Robot task records:
◆ ◆ ◆

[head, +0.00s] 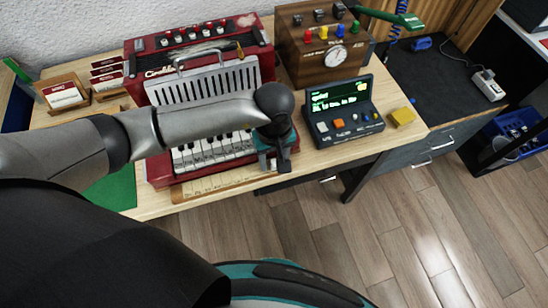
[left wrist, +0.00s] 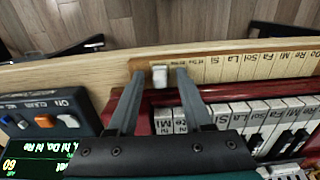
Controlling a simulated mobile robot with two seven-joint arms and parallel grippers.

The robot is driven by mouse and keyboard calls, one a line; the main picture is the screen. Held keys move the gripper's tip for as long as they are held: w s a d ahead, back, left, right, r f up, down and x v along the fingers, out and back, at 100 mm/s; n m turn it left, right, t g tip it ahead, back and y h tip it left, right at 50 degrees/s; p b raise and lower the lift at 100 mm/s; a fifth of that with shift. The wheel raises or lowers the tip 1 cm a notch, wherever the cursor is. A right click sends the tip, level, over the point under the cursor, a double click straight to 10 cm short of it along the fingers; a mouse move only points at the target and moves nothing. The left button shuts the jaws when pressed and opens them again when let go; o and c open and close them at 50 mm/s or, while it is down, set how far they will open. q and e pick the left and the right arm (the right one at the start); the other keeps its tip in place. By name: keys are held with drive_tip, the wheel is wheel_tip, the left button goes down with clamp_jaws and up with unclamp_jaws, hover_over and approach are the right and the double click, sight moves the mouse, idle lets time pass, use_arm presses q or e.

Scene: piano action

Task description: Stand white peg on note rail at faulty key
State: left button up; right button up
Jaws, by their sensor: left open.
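The note rail (head: 222,186) is a pale wooden strip with note names along the front of the red accordion's keyboard. It also shows in the left wrist view (left wrist: 240,68). A small white peg (left wrist: 160,76) is on the rail near its left end in that view; it looks upright. My left gripper (head: 275,163) is over the right end of the keyboard. In the left wrist view its two fingers (left wrist: 159,84) are open, one on each side of the peg, with gaps. The peg cannot be made out in the head view. My right gripper is not in view.
The red accordion (head: 162,45) fills the table's middle. A console (head: 345,110) with a green-lit screen and buttons stands right of it, beside a yellow block (head: 402,117). A wooden box with a dial (head: 320,45) is behind. The table's front edge is close to the rail.

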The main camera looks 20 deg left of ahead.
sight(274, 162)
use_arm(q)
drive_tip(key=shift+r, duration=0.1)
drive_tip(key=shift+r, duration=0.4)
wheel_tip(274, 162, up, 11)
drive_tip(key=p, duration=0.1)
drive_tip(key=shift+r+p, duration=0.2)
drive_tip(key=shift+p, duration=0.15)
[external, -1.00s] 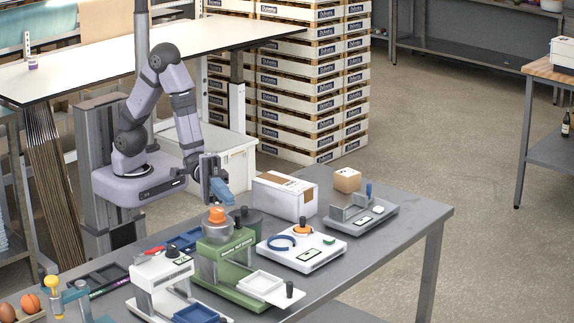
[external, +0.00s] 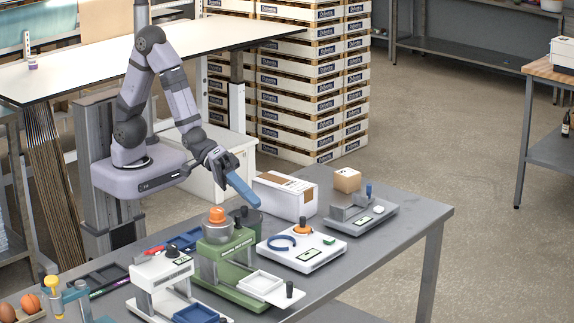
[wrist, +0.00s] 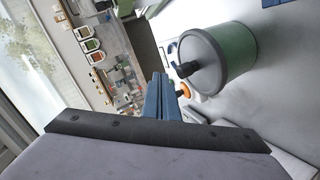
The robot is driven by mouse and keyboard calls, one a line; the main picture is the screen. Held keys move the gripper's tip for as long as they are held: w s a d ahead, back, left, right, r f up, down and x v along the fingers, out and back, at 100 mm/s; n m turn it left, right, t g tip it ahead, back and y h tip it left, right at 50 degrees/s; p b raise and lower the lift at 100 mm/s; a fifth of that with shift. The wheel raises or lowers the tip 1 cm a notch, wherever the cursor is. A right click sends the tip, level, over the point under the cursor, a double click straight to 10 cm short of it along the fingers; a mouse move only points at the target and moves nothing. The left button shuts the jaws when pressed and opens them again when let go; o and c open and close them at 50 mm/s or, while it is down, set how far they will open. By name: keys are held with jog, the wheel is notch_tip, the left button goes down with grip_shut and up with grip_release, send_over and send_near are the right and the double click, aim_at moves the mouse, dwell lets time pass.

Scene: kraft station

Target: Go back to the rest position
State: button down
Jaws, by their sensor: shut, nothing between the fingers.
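My gripper (external: 243,188) is shut and empty, with its blue fingers pressed together. In the external view it hangs in the air above the grey table, over the dark-lidded green pot and tilted down to the right. In the wrist view the blue fingers (wrist: 161,97) show closed. The green pot (wrist: 236,55) with its grey rim and black knob lies to their right there, and an orange knob shows beside it.
The table holds a green machine (external: 225,262) with an orange top, a white machine (external: 160,275), a flat white device (external: 300,246), a white box (external: 285,196), a grey scale-like device (external: 362,216) and a small brown box (external: 347,180). Stacked crates (external: 310,80) stand behind. Air above the table is clear.

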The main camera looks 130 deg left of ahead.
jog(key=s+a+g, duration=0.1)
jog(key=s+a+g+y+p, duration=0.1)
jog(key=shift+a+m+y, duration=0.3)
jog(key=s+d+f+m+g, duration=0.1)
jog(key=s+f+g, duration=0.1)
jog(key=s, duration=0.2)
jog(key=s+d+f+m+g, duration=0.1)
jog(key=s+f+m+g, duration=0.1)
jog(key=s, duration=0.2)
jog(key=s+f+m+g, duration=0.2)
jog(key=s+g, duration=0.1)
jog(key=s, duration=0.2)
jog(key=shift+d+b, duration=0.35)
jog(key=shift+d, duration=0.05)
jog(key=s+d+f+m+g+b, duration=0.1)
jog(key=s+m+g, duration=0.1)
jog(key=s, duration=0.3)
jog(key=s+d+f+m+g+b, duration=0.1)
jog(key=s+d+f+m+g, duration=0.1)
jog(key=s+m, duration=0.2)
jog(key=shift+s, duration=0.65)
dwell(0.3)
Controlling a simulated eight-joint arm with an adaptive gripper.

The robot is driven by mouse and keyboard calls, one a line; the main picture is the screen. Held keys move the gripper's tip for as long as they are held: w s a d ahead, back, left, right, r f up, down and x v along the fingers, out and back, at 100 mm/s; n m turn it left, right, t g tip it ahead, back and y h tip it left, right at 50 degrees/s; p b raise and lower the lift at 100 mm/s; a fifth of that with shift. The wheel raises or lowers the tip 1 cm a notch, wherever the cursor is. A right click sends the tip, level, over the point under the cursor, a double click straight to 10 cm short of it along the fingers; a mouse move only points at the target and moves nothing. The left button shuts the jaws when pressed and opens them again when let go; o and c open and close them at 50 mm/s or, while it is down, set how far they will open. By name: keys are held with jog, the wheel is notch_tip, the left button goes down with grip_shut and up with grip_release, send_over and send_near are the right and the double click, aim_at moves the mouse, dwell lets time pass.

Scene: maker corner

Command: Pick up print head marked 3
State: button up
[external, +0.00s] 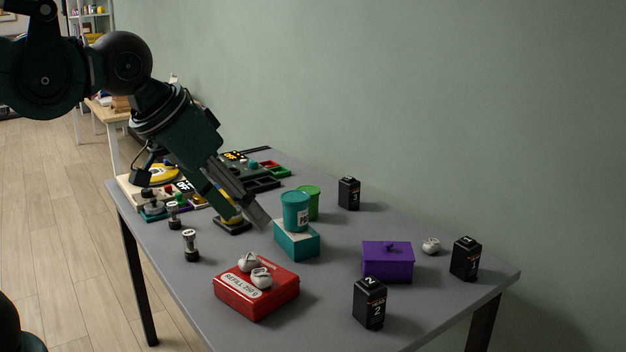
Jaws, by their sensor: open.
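Several black block-shaped print heads with small labels stand upright on the grey table (330,325). The one at the back, near the wall (349,194), seems to carry a 3, but its mark is small. Another print head marked 1 (466,259) stands at the right end, and one marked 2 (370,303) stands at the front right. My gripper (250,213) is open and points down to the right, left of the teal jar and apart from the back print head. I see nothing held in it.
A teal jar (296,211) stands on a teal box (296,240), with a green jar (313,202) behind, between my gripper and the back print head. A red box (256,290) bears two small whitish objects. A purple lidded box (387,262) stands at right.

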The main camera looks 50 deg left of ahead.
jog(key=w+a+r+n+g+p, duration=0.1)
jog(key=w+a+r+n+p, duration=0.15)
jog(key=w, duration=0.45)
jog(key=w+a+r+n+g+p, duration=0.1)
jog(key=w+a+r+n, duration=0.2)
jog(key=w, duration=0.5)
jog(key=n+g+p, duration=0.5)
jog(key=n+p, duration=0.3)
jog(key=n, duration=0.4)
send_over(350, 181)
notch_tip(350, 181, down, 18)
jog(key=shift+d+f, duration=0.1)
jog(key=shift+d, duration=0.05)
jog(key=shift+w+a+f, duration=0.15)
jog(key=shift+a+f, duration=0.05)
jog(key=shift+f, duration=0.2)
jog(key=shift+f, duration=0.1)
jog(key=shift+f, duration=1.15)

◆ ◆ ◆

Goal: Select every line of the records holding the string "joint".

The solution:
Controlling a simulated mobile robot with two seven-joint arms and parallel grippers.
Controlling a simulated eight-joint arm with an adaptive gripper.

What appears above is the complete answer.